Milk teeth

Early morning – still cool – of another day that will test the limits of comfort. A rending of bark from the woods’ edge draws my gaze to three moving portions of darkness, the mother bear & two of her cubs visible for half a minute before they disappear up into the laurel.

My heart leaps. I wonder again how it is that we can love such fierce strangers as these, our fellow inhabitants? But how can we not? My brother’s baby daughter Elanor, focus of so much doting attention, already has three bears of her own: a pink plastic one that squeaks loudly when squeezed, a plush panda doll, & a brown teddy bear with a sewn-on smile & the words “cuddly lovable” stitched right into its chest. When the left paw is brought to the mouth, it makes a kissing noise.

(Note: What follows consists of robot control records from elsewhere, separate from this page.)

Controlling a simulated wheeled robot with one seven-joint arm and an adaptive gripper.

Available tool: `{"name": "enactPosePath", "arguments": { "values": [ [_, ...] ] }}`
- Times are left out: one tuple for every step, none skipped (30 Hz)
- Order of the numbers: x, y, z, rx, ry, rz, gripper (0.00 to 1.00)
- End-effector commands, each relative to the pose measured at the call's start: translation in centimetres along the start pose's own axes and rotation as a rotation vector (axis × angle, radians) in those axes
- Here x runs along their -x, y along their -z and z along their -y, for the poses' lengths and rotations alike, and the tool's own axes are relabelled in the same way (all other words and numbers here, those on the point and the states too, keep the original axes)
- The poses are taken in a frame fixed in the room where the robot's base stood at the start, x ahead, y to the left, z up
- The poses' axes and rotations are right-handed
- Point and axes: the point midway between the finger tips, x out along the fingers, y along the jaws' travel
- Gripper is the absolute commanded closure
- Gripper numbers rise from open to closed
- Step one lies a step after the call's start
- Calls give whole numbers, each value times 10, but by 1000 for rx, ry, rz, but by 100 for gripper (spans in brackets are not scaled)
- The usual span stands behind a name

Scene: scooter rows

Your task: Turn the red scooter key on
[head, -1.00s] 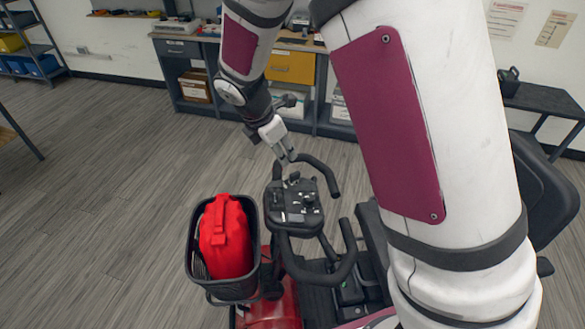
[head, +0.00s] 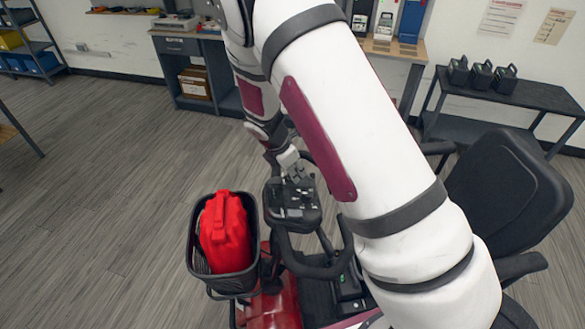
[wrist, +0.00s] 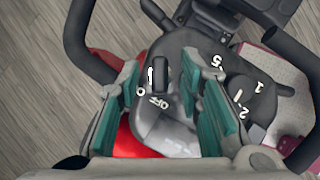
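The red scooter (head: 275,308) stands below my arm, with its dark control panel (head: 292,212) at the top of the tiller. The panel also shows in the wrist view (wrist: 170,125). A dark key or key-like knob (wrist: 161,72) stands up from it, near a white mark and the letters "OFF". My gripper (wrist: 161,64) is open, with one teal-padded finger on each side of the knob and gaps visible between. In the head view my gripper (head: 290,165) is over the far part of the panel, partly hidden by my arm.
A numbered dial (wrist: 243,97) sits right of my fingers on the panel. Black handlebars (wrist: 78,40) curve around it. A basket (head: 245,287) with a red bag (head: 225,235) hangs in front, and the seat (head: 505,190) is at right. The floor at left is clear.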

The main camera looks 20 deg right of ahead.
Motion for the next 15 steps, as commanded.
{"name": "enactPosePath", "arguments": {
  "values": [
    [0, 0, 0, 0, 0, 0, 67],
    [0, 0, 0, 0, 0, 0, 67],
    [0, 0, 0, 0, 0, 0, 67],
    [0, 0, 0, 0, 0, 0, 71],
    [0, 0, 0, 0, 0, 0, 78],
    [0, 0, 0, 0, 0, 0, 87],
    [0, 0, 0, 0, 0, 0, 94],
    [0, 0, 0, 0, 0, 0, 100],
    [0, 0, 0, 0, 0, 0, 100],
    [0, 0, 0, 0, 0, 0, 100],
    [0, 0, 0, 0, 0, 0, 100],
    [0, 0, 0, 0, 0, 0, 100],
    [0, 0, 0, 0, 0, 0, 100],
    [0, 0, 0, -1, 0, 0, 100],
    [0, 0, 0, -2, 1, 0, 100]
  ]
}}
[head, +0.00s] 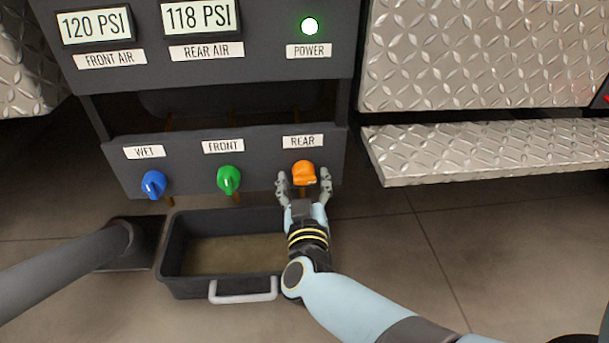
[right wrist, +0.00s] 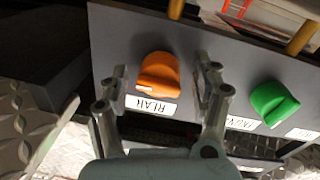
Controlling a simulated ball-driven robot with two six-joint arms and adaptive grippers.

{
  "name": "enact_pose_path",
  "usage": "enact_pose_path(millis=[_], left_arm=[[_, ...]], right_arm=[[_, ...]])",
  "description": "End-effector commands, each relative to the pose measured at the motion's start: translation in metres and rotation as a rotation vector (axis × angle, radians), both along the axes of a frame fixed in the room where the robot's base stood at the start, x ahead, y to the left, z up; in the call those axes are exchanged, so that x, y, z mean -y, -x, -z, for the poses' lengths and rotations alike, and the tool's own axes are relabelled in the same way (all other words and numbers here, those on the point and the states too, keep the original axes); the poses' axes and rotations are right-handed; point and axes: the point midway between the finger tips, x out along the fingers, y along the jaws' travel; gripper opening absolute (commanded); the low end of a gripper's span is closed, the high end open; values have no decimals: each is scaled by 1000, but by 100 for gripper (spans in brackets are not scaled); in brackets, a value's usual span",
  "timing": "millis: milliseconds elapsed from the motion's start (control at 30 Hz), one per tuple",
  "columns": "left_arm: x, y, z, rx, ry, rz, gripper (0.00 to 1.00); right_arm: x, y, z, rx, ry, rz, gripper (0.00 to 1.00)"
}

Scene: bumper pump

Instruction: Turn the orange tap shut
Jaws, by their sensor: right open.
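The orange tap (head: 304,172) sits on the dark lower panel under the label REAR. It also shows in the right wrist view (right wrist: 159,73), with a white mark on its edge near the label. My right gripper (head: 304,181) is open, with one finger on each side of the orange tap. In the right wrist view the fingers of my right gripper (right wrist: 163,90) stand apart with visible gaps to the tap, so it is not clasped. My left gripper is not in view.
A green tap (head: 229,179) and a blue tap (head: 153,184) sit left of the orange one. A dark drip tray (head: 180,285) with murky liquid stands on the floor below. A tread-plate step (head: 490,148) juts out at the right. Gauges read 120 and 118 PSI.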

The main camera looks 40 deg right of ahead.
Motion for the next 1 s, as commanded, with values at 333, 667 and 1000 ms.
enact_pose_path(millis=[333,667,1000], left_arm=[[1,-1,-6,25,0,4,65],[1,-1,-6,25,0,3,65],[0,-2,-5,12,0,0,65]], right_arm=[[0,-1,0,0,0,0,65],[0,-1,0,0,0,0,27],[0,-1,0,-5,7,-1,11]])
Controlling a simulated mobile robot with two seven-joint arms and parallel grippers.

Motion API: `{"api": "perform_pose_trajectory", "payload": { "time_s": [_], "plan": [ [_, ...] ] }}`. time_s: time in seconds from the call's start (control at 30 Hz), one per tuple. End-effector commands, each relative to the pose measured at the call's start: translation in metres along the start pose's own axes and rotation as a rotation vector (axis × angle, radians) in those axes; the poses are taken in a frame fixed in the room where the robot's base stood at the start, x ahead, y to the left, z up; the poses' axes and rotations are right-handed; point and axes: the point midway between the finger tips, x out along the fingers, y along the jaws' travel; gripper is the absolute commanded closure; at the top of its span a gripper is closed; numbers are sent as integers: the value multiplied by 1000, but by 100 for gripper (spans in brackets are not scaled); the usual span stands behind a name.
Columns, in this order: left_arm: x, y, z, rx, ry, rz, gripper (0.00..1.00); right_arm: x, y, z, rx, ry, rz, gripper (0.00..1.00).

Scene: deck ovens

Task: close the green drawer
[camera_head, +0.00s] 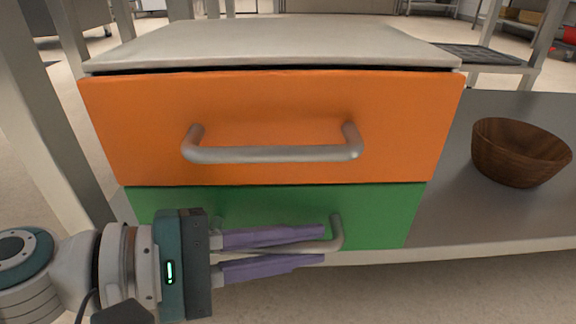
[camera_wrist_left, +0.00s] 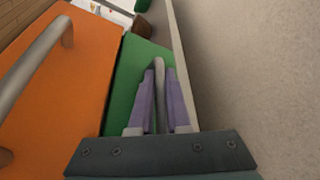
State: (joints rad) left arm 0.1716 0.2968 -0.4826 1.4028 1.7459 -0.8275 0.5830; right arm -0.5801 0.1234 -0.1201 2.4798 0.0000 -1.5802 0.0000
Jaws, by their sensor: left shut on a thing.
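The green drawer (camera_head: 380,215) is the lower of two drawers in a small cabinet. Its front looks about flush with the orange drawer (camera_head: 270,110) above it. My left gripper (camera_head: 322,248) lies across the green front from the left, with its purple fingers above and below the grey bar handle (camera_head: 335,232). It is shut on that handle. In the left wrist view the handle (camera_wrist_left: 159,70) runs between the two fingers, and the green front (camera_wrist_left: 126,80) shows beside them. The left part of the handle is hidden by my gripper. My right gripper is not in view.
The cabinet has a pale top (camera_head: 270,42) and stands on a grey shelf (camera_head: 460,215). A brown wooden bowl (camera_head: 520,155) stands on the shelf to the right. A metal post (camera_head: 45,120) rises at the left. Floor shows below the shelf's front edge.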

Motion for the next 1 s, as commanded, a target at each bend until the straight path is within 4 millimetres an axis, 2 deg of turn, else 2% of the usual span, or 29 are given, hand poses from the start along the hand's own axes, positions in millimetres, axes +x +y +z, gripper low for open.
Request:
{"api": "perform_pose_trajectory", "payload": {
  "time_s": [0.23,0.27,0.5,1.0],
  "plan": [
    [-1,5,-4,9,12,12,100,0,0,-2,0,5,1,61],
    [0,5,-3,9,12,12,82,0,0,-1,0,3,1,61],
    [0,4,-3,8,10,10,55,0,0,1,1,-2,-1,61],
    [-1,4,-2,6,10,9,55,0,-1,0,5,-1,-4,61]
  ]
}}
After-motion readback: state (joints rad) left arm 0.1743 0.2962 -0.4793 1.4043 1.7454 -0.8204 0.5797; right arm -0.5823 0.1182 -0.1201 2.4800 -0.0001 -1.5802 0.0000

Elanor has learned to signal pleasure through noisy spitting – a bilabial trill, as her linguist daddy calls it: “a sound that every baby knows, but which is not represented phonemically in any of the world’s languages.” One sees already in a six-month-old baby how strong and how literal is the thirst for knowledge. Barely able to crawl, her reach still far exceeds her grasp, and the object of every grasping is to mouth, to slobber on, & if possible, to ingest. Grasping the link between mouth-sounds & the stimulation of mutual pleasure among the rest of us, she bubbles over with effusive joy.

It’s encouraging to think that the urge to give back should be so basic. Only the bottom row of milk teeth have broken the surface, but already I am anticipating the sharp shards of language. I’m waiting to see how real knowledge of love is acquired: does it sprout like teeth from the jaw, ready to bite? Or does it need to be sharpened against increasingly fine permutations of joy & rage? And what age will she be, I wonder, when that caricature of an animal intended solely to ease her passage through the night acquires a personality of its own?

It can’t be long. I almost remember the bear of my own infant imagination, feeling a heat in its haunches, a quick rhythm in its chest. Its breath becoming a black sun, hot on the back of the neck. And then the tug of something like a comb, a wordless harrow through hair standing suddenly at attention.